» **EXERCISE OBJECTIVE**:
Write out all of the data without omission, exactly as shown.

» **SUPPLIED INFORMATION**:
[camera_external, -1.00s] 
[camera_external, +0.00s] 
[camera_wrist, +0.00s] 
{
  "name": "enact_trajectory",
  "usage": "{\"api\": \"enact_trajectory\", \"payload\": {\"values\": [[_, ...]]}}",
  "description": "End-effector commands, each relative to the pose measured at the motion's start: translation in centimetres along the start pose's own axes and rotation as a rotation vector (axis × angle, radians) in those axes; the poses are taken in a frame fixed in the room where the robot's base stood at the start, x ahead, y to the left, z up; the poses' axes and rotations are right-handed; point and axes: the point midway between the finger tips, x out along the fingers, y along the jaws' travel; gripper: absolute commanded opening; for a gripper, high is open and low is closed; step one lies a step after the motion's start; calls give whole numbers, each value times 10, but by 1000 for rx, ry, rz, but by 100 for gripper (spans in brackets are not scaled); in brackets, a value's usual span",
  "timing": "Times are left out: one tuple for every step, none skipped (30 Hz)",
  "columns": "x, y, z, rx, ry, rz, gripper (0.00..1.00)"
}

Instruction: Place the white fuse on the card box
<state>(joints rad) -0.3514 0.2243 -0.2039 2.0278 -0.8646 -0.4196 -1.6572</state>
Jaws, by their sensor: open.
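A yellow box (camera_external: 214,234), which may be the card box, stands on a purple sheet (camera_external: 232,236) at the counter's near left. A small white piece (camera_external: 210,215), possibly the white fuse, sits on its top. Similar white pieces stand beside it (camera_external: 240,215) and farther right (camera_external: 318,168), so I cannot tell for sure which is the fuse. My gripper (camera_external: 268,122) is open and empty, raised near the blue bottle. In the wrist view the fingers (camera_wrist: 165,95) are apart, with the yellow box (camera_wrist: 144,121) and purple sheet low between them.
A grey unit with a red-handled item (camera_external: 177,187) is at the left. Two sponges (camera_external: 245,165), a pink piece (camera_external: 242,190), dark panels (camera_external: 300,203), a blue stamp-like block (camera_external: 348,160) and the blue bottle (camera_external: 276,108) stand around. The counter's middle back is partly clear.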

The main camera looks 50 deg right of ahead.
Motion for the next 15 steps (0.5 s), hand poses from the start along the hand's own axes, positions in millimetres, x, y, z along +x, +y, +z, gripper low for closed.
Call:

» **TASK RESPONSE**:
[camera_external, -1.00s] 
[camera_external, +0.00s] 
[camera_wrist, +0.00s] 
{
  "name": "enact_trajectory",
  "usage": "{\"api\": \"enact_trajectory\", \"payload\": {\"values\": [[_, ...]]}}",
  "description": "End-effector commands, each relative to the pose measured at the motion's start: translation in centimetres along the start pose's own axes and rotation as a rotation vector (axis × angle, radians) in those axes; the poses are taken in a frame fixed in the room where the robot's base stood at the start, x ahead, y to the left, z up; the poses' axes and rotations are right-handed; point and axes: the point midway between the finger tips, x out along the fingers, y along the jaws' travel; gripper: absolute commanded opening; for a gripper, high is open and low is closed; step one lies a step after the motion's start; calls give whole numbers, each value times 10, but by 1000 for rx, ry, rz, but by 100 for gripper (spans in brackets are not scaled); in brackets, a value's usual span",
  "timing": "Times are left out: one tuple for every step, none skipped (30 Hz)",
  "columns": "x, y, z, rx, ry, rz, gripper (0.00..1.00)"
}

Instruction: Place the white fuse on the card box
<state>(joints rad) -0.3514 0.2243 -0.2039 2.0278 -0.8646 -0.4196 -1.6572</state>
Jaws, by their sensor: open.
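A yellow box (camera_external: 214,234), which may be the card box, stands on a purple sheet (camera_external: 232,236) at the counter's near left. A small white piece (camera_external: 210,215), possibly the white fuse, sits on its top. Similar white pieces stand beside it (camera_external: 240,215) and farther right (camera_external: 318,168), so I cannot tell for sure which is the fuse. My gripper (camera_external: 268,122) is open and empty, raised near the blue bottle. In the wrist view the fingers (camera_wrist: 165,95) are apart, with the yellow box (camera_wrist: 144,121) and purple sheet low between them.
A grey unit with a red-handled item (camera_external: 177,187) is at the left. Two sponges (camera_external: 245,165), a pink piece (camera_external: 242,190), dark panels (camera_external: 300,203), a blue stamp-like block (camera_external: 348,160) and the blue bottle (camera_external: 276,108) stand around. The counter's middle back is partly clear.

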The main camera looks 50 deg right of ahead.
Motion for the next 15 steps (0.5 s), hand poses from the start along the hand's own axes, positions in millimetres, x, y, z along +x, +y, +z, gripper low for closed.
Call:

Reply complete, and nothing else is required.